Starting with the first line and ending with the line that holds "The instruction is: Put", repeat the material exactly.

* Start *

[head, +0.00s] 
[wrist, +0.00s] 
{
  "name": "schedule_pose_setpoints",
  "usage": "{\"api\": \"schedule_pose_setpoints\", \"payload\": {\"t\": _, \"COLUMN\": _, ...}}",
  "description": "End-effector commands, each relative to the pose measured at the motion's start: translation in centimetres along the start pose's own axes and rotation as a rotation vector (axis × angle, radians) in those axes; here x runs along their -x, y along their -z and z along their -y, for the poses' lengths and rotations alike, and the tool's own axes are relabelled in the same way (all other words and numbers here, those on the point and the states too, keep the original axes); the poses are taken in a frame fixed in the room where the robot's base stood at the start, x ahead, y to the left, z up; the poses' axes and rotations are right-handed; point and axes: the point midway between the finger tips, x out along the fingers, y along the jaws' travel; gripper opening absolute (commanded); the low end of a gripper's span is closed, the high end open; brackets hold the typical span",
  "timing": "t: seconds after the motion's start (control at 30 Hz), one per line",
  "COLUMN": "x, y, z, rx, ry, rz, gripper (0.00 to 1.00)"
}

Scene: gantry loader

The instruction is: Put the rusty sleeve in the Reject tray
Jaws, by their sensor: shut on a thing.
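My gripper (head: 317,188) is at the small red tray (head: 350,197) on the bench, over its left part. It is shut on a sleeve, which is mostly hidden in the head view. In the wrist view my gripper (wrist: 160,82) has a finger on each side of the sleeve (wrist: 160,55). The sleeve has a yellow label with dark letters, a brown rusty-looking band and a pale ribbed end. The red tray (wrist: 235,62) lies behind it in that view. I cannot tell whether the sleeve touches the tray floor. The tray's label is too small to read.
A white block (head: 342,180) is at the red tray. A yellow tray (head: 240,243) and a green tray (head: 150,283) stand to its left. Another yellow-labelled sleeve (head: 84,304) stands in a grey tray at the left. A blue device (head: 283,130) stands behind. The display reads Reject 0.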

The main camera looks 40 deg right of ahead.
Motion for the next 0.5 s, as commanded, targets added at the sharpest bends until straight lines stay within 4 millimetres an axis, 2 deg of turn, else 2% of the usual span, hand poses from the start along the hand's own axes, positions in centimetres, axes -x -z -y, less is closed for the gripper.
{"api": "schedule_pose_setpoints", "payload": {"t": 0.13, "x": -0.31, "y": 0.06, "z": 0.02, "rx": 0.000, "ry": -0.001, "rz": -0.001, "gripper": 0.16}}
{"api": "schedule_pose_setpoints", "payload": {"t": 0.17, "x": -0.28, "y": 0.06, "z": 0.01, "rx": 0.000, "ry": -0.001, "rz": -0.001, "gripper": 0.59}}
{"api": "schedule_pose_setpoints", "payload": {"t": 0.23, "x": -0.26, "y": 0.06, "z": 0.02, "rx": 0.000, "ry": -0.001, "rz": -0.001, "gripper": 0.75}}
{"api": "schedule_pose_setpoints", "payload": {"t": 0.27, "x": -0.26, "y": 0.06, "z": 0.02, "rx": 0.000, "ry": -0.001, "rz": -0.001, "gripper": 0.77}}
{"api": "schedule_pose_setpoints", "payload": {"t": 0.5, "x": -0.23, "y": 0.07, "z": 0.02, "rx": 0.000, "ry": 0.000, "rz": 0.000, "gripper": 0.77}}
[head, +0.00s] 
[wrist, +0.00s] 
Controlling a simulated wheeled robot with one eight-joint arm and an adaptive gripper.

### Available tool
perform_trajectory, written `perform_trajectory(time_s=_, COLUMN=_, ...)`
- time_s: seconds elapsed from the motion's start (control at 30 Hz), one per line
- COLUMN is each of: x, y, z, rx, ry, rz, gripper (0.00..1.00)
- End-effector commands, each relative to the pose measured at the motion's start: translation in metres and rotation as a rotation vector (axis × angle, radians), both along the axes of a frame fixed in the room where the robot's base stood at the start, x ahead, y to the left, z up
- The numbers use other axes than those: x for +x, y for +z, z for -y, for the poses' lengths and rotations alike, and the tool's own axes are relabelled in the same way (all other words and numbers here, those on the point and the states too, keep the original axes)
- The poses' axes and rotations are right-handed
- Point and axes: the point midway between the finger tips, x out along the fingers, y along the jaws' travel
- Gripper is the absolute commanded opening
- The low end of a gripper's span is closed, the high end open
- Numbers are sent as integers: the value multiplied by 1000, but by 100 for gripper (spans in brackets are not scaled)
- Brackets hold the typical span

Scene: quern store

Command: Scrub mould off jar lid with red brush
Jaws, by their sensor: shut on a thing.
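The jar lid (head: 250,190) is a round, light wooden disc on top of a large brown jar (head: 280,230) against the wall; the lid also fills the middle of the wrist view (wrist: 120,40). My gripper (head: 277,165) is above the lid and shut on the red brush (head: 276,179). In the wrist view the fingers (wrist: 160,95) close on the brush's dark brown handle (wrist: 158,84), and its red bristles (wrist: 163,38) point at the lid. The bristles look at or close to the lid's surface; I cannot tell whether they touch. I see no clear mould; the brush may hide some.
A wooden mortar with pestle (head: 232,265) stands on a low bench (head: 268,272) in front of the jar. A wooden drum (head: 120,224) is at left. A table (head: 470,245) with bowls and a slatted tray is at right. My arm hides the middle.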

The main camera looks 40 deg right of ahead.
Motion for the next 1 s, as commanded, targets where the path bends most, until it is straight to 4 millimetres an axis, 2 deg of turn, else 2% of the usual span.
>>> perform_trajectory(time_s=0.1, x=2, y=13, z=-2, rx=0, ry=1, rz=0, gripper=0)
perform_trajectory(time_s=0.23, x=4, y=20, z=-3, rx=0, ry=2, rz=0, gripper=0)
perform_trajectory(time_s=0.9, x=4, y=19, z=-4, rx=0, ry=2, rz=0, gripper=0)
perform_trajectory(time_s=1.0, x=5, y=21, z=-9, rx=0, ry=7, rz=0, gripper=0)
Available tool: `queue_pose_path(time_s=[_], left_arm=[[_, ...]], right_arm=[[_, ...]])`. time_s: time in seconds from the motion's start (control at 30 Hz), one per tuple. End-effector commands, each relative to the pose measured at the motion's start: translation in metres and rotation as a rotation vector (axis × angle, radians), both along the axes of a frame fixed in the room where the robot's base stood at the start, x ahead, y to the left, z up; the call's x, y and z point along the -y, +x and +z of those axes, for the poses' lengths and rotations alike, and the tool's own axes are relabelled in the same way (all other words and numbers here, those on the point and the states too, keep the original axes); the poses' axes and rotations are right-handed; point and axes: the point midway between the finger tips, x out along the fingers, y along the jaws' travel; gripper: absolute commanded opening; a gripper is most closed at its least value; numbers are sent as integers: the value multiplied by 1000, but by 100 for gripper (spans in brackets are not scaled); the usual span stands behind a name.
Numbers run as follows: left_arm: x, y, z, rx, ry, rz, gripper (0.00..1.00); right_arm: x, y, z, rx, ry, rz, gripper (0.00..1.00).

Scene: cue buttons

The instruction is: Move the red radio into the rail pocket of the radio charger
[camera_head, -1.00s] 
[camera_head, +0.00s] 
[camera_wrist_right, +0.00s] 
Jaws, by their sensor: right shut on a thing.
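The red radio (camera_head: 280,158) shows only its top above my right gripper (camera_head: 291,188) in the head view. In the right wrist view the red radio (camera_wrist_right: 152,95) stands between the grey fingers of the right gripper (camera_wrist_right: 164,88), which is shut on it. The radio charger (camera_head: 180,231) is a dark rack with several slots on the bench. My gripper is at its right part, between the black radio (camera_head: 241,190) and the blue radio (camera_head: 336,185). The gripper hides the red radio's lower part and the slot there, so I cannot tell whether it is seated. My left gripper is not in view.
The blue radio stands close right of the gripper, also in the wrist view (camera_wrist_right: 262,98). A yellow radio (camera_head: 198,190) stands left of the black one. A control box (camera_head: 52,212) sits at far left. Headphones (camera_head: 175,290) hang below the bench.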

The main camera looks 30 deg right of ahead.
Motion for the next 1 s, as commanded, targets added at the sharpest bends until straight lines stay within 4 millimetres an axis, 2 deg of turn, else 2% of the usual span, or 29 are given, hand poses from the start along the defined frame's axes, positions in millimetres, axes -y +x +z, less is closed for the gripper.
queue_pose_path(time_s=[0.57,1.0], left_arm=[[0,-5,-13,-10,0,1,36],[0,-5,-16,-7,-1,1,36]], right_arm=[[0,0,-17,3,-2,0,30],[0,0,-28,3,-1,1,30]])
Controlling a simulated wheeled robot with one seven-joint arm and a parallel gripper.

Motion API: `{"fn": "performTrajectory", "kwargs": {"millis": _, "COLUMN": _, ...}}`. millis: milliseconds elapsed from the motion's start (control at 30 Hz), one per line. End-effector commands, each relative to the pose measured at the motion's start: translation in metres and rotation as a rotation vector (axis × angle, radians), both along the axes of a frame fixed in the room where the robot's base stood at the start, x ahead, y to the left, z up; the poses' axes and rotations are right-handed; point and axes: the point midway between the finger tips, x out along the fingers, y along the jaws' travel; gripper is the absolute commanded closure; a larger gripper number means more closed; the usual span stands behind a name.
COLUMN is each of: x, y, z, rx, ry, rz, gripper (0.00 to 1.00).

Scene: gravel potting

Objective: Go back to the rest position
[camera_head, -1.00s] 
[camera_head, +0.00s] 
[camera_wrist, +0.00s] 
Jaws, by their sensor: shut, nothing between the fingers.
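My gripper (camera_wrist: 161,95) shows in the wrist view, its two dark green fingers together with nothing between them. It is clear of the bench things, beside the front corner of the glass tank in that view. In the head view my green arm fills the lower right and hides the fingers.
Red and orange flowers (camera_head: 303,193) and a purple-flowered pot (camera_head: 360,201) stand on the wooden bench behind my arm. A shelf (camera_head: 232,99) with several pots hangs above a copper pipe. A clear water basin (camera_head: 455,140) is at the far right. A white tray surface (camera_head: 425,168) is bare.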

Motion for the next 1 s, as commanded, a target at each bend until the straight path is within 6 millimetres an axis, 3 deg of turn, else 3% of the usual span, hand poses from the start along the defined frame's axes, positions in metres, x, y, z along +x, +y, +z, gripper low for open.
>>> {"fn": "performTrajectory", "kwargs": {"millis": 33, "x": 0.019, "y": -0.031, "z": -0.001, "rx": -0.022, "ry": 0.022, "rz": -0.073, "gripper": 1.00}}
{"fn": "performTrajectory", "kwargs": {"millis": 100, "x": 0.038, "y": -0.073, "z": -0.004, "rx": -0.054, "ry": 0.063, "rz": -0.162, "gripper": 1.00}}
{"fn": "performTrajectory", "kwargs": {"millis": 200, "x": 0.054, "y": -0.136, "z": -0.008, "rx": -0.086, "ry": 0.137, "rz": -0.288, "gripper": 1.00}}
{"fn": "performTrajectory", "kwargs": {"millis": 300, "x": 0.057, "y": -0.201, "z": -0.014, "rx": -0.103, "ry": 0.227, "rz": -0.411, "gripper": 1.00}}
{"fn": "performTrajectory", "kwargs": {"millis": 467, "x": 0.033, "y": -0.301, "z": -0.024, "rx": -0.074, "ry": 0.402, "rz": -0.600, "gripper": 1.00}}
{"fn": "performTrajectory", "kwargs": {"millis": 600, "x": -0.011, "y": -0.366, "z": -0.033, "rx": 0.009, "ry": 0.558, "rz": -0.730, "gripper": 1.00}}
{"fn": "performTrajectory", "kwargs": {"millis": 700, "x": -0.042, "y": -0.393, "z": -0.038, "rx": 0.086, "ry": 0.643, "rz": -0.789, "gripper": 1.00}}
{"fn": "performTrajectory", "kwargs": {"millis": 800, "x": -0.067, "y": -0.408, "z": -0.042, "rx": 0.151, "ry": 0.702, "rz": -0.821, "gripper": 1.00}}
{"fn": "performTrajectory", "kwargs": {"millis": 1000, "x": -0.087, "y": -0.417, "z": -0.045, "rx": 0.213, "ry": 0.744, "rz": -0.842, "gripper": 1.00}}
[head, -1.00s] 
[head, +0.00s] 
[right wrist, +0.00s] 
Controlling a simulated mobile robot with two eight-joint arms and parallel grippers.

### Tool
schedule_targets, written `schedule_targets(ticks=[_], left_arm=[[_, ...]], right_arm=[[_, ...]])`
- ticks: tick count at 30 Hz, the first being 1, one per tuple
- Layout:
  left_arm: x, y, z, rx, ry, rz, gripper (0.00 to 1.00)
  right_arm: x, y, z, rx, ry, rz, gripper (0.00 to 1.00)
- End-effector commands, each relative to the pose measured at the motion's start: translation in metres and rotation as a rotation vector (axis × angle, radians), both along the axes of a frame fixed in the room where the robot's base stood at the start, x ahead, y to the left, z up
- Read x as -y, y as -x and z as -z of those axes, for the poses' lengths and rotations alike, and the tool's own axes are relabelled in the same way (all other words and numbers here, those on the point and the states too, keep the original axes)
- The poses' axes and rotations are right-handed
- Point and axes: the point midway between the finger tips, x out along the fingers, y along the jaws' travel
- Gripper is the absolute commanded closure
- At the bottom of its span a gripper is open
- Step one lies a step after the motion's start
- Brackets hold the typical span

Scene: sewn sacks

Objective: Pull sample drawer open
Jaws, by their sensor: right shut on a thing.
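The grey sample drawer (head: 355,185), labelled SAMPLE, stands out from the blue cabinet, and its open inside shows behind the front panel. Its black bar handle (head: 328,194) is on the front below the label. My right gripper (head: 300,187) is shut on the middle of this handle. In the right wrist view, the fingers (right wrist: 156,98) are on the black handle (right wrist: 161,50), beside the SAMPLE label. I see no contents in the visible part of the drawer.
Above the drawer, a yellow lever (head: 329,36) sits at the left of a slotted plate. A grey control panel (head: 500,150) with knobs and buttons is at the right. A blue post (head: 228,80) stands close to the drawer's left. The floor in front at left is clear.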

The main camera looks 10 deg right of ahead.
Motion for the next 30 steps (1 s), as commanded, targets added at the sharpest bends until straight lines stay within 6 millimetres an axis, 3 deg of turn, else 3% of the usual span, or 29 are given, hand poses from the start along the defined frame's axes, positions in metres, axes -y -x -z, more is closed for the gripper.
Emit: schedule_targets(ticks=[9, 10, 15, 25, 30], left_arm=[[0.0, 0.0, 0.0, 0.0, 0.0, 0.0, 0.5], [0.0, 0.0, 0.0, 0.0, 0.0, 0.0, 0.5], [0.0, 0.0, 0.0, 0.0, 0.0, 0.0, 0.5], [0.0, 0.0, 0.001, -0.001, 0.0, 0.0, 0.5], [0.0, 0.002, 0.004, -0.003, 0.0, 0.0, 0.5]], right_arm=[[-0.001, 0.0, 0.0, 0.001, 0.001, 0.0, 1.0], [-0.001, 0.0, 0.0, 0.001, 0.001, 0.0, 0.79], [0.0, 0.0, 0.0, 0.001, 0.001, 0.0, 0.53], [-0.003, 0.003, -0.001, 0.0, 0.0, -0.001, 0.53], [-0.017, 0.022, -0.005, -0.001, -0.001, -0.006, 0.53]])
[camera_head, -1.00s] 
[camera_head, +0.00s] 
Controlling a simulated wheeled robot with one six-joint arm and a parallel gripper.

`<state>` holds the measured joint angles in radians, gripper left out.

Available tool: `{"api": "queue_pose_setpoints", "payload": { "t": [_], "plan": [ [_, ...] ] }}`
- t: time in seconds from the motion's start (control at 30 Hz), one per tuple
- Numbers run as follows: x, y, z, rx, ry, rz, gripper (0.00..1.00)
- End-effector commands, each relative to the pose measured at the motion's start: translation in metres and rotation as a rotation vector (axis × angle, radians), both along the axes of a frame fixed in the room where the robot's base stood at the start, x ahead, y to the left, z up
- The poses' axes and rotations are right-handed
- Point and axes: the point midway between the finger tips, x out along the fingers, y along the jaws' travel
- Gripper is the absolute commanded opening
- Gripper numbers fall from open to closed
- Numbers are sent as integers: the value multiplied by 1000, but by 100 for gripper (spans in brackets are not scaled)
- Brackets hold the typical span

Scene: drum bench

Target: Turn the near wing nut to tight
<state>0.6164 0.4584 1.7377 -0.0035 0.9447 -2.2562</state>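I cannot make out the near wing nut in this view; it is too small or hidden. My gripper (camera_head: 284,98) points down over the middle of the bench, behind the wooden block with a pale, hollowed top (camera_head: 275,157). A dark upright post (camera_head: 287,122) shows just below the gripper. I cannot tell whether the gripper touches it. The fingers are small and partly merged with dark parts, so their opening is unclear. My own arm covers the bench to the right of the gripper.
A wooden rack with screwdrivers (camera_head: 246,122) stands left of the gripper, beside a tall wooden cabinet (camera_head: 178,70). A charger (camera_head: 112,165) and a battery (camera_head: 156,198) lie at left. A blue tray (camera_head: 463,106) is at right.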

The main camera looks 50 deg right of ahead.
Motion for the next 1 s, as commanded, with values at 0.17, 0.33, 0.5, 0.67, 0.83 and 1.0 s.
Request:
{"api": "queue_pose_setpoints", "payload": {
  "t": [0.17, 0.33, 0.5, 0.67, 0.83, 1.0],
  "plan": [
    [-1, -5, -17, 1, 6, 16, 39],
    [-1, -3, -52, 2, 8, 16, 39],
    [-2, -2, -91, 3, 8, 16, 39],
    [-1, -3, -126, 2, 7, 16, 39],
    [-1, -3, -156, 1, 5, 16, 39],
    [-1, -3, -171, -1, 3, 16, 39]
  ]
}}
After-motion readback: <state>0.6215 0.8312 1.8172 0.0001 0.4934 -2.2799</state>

* End *

◆ Task output
[head, +0.00s] 
[wrist, +0.00s] 
{
  "name": "schedule_pose_setpoints",
  "usage": "{\"api\": \"schedule_pose_setpoints\", \"payload\": {\"t\": _, \"COLUMN\": _, ...}}",
  "description": "End-effector commands, each relative to the pose measured at the motion's start: translation in centimetres along the start pose's own axes and rotation as a rotation vector (axis × angle, radians) in those axes; here x runs along their -x, y along their -z and z along their -y, for the poses' lengths and rotations alike, and the tool's own axes are relabelled in the same way (all other words and numbers here, those on the point and the states too, keep the original axes); the poses are taken in a frame fixed in the room where the robot's base stood at the start, x ahead, y to the left, z up; the poses' axes and rotations are right-handed; point and axes: the point midway between the finger tips, x out along the fingers, y along the jaws' travel; gripper opening absolute (commanded); the low end of a gripper's span is closed, the high end open; brackets hold the typical span",
  "timing": "t: seconds after the motion's start (control at 30 Hz), one per line",
  "COLUMN": "x, y, z, rx, ry, rz, gripper (0.00 to 1.00)"
}

Scene: gantry loader

The instruction is: Put the rusty sleeve in the Reject tray

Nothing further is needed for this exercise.